* [What is expected] Leave out the pictures and print only the lines from the one with "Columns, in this" through the one with "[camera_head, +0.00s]", exactly as they are.

* [Data block]

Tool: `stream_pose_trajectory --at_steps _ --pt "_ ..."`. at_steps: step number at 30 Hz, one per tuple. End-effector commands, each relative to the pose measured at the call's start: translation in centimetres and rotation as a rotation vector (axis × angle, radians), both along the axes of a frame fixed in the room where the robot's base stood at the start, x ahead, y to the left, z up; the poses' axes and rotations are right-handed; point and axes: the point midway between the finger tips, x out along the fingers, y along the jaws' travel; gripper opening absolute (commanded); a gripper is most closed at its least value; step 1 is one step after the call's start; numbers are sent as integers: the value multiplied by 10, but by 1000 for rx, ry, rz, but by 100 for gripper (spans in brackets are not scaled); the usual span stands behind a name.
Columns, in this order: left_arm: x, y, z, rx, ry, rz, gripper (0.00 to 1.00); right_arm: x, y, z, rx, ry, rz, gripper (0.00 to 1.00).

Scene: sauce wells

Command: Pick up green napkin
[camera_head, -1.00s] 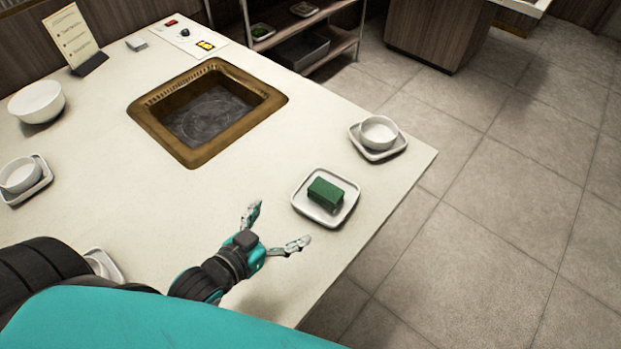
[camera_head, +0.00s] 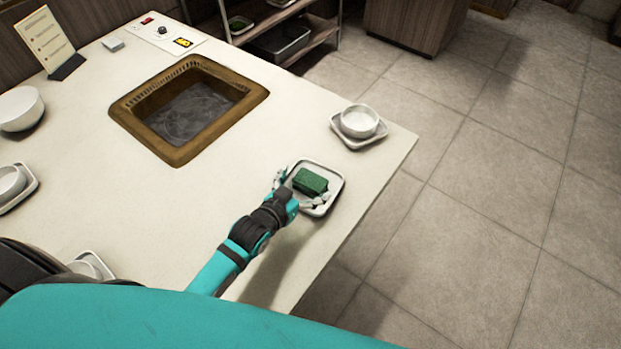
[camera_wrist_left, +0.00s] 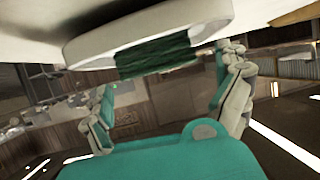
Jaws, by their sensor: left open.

* [Completed task]
Columns, in this order: left_arm: x, y, z, rx, ry, rz, gripper (0.00 to 1.00); right_arm: x, y, z, rx, ry, rz, gripper (0.00 to 1.00).

Scene: sauce wells

Command: Pick up green napkin
[camera_head, -1.00s] 
[camera_head, +0.00s] 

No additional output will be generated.